Now, there’s not really a running theme between any of the four stories featured in To Rome with Love. About the closest you could get is that in three out of those four stories, one or more characters end up cheating on their respective spouse/partner. But the strange part is that not a single character suffers any negative consequences from having cheated. Really, only one character even feels remorse over cheating, and it’s implied later that his remorse is unfounded when that act of adultery actually improves the quality of his relationship. Seeing character after character cheat while everyone in the film displays either total indifference (there are multiple instances where the partner being cheated on regards it with a shrug and then moves on as though it’s an incredibly minor slight) or positive reinforcement gives the impression that To Rome with Love takes place in some parallel universe populated by unfeeling sociopaths. This ends up creating a massive disconnect with the world being presented onscreen and the world normal human beings actually live in.
It’s such a baffling way to look at relationships, and the fact that it happens again and again throughout the film actually made me feel a little uncomfortable by the time the movie was over. Beyond that, I really don’t know what to say. It’s so bizarre and so unlike anything I’ve ever seen in a film that I had a hard time even putting my thoughts about it into words after I left the theater.

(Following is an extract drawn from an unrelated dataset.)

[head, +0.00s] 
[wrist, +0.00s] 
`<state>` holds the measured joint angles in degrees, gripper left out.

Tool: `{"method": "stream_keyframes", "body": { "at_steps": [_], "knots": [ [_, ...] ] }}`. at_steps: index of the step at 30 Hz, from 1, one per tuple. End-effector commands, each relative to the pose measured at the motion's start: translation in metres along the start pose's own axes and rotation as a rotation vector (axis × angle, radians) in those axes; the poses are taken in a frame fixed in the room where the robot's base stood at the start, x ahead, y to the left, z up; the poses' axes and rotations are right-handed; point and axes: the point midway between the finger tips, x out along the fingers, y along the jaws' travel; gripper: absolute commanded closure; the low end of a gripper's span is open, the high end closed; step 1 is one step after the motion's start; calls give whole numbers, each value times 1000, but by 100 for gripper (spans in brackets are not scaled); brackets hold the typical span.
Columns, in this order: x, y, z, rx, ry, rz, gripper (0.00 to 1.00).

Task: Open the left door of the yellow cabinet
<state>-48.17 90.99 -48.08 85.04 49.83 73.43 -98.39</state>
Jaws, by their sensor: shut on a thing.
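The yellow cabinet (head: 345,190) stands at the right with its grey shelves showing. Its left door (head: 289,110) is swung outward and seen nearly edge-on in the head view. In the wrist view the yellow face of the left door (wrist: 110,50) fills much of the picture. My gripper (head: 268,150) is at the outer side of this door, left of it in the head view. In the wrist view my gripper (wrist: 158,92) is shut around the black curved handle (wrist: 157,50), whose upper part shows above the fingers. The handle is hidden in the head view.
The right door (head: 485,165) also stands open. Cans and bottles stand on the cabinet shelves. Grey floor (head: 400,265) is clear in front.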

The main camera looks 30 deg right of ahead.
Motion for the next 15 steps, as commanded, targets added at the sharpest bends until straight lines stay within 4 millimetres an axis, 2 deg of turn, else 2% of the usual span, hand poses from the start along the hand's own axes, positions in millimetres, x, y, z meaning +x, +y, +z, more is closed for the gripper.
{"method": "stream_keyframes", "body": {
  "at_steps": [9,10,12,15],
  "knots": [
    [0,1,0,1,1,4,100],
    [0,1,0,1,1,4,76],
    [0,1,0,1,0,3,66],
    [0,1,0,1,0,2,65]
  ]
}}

So would I recommend To Rome with Love?
The short answer is no.
A slightly longer answer is, “no, but if you’re a die-hard Woody Allen fan or you’re so desperate for laughs that you’d sift through a few hours of tedium for a handful of good belly laughs, then it might be worth your time.”
Although really, in both of those cases I think you’d be better off just re-watching an old Woody Allen film. Try Sleeper. Or Annie Hall. Both of those are pretty good.